Die mit einer Beamtin des gehobenen Dienstes besetzte Markenstelle für Klasse 9 des [X.]s hat die Anmeldung mit Beschluss vom 3. April 2020 zurückgewiesen, weil es der angemeldeten Bezeichnung an der erforderlichen Unterscheidungskraft fehle (§ 8 Abs. 2 Nr. 1 [X.]) und sie als beschreibende Angabe einem Freihaltebedürfnis im Sinne von § 8 Abs. 2 Nr. 2 [X.] unterliege.
Bei der Bezeichnung [X.] handele es sich um die Abkürzung für „computer-aided/assisted process engineering“ (= „computerunterstützte Verfahrenstechnik“), was der Verkehr und dabei insbesondere der Fachverkehr ohne weiteres erkennen werde, da [X.] mit dieser Bedeutung im Fachsprachgebrauch nachweisbar sei.
Mit dieser Bedeutung erschöpfe sich die angemeldete Bezeichnung in Bezug auf die beanspruchten Waren und Dienstleistungen in einem Hinweis darauf, dass diese für ein solches computerunterstütztes Verfahren bestimmt und geeignet seien bzw. sich inhaltlich und thematisch mit [X.] befassten.
Hiergegen richtet sich die Beschwerde der Anmelderin, mit der sie im Wesentlichen geltend macht, dass die angemeldete Bezeichnung jedenfalls hinsichtlich der noch beanspruchten Waren und Dienstleistungen keinen beschreibenden Bezug aufweise, da die in Klasse 09 benannte Unterrichts- und Lernsoftware im Schulunterricht und nicht im Bereich der Fertigungs- und Verfahrenstechnik eingesetzt werde sowie die zu [X.] benannten Designer- und Analysearbeiten nicht von [X.]ngenieuren ausgeführt würden.
Eine Eintragung sei zudem im Hinblick auf die vergleichbare Wortmarke „[X.] [X.]“ sowie die am 20. Juli 2020 angemeldete und seit dem 26. August 2020 ebenfalls für Dienstleistungen der [X.] eingetragene identische Wortmarke 30 2020 228 360 „[X.]“ geboten.
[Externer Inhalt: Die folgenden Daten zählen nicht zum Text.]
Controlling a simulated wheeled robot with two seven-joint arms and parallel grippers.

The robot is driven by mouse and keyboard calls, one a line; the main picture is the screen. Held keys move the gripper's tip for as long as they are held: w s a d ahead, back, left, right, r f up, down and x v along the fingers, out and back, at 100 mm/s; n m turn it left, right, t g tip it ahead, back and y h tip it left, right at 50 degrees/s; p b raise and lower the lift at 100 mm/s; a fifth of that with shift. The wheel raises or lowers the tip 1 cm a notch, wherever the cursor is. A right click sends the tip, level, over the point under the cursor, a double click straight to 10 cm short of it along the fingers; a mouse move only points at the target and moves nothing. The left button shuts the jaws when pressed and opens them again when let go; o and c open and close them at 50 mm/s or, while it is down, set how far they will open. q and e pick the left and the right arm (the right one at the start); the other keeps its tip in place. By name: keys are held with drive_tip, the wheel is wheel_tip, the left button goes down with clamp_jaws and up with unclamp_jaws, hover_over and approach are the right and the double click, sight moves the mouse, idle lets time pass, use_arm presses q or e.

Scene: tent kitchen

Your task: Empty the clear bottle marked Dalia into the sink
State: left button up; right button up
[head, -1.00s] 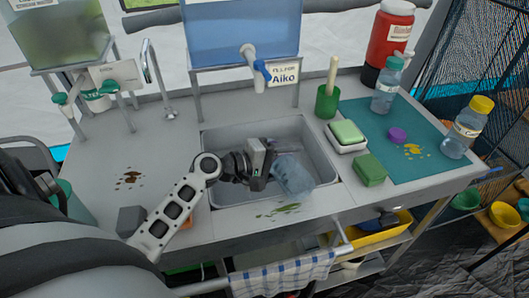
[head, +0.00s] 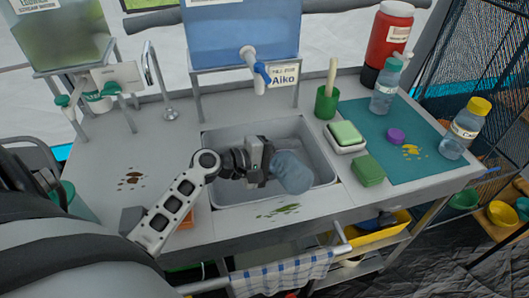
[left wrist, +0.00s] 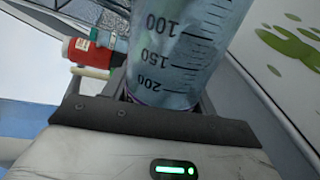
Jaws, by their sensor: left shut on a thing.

Es sei nicht hinnehmbar, dass von verschiedenen Markenstellen des [X.] unterschiedliche Bewertungsmaßstäbe bei den gesetzlich definierten Eintragungsvoraussetzungen zugrunde gelegt würden.
Die Anmelderin beantragt sinngemäß,
den Beschluss der Markenstelle für Klasse 9 des [X.]s vom 3. April 2020 aufzuheben.
Mit Hinweis des Vorsitzenden vom 20. Oktober 2020 wurde der Anmelderin u. a. eine Recherche zur Verwendung des Begriffs [X.] übersandt.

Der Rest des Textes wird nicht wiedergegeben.